--- Exercise ---
Output the data that follows exactly, line for line.

--- Supplied information ---

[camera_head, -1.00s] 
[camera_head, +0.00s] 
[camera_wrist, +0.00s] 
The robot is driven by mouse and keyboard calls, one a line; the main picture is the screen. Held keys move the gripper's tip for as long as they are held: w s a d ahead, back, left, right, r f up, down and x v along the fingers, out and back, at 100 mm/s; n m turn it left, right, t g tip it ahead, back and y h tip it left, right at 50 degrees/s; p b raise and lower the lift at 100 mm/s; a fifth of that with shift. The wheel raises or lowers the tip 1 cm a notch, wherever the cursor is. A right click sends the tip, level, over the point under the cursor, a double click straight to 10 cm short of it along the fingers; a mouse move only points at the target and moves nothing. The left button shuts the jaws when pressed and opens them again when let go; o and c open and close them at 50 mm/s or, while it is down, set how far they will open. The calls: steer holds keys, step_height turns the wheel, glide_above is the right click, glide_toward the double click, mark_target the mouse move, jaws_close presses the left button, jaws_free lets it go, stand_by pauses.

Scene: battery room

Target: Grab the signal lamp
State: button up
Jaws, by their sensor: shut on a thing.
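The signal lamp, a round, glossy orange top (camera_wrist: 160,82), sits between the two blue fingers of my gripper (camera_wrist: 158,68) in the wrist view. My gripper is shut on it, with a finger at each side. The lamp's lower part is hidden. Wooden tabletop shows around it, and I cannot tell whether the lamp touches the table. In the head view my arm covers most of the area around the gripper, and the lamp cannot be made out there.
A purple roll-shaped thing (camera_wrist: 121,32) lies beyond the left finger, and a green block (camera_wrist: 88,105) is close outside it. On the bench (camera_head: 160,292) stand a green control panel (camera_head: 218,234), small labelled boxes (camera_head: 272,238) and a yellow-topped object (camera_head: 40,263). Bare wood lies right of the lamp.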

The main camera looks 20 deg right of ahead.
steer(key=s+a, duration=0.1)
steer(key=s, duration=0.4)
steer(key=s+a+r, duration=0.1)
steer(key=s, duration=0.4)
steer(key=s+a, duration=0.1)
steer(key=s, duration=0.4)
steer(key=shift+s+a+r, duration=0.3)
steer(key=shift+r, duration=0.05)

--- Solution for this problem ---
[camera_head, -1.00s] 
[camera_head, +0.00s] 
[camera_wrist, +0.00s] 
The robot is driven by mouse and keyboard calls, one a line; the main picture is the screen. Held keys move the gripper's tip for as long as they are held: w s a d ahead, back, left, right, r f up, down and x v along the fingers, out and back, at 100 mm/s; n m turn it left, right, t g tip it ahead, back and y h tip it left, right at 50 degrees/s; p b raise and lower the lift at 100 mm/s; a fifth of that with shift. The wheel raises or lowers the tip 1 cm a notch, wherever the cursor is. A right click sends the tip, level, over the point under the cursor, a double click straight to 10 cm short of it along the fingers; a mouse move only points at the target and moves nothing. The left button shuts the jaws when pressed and opens them again when let go; o and c open and close them at 50 mm/s or, while it is down, set how far they will open. The calls: steer holds keys, step_height turns the wheel, glide_above is the right click, glide_toward the double click, mark_target the mouse move, jaws_close presses the left button, jaws_free lets it go, stand_by pauses.

Scene: battery room

Target: Grab the signal lamp
State: button up
Jaws, by their sensor: shut on a thing.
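The signal lamp, a round, glossy orange top (camera_wrist: 160,82), sits between the two blue fingers of my gripper (camera_wrist: 158,68) in the wrist view. My gripper is shut on it, with a finger at each side. The lamp's lower part is hidden. Wooden tabletop shows around it, and I cannot tell whether the lamp touches the table. In the head view my arm covers most of the area around the gripper, and the lamp cannot be made out there.
A purple roll-shaped thing (camera_wrist: 121,32) lies beyond the left finger, and a green block (camera_wrist: 88,105) is close outside it. On the bench (camera_head: 160,292) stand a green control panel (camera_head: 218,234), small labelled boxes (camera_head: 272,238) and a yellow-topped object (camera_head: 40,263). Bare wood lies right of the lamp.

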The main camera looks 20 deg right of ahead.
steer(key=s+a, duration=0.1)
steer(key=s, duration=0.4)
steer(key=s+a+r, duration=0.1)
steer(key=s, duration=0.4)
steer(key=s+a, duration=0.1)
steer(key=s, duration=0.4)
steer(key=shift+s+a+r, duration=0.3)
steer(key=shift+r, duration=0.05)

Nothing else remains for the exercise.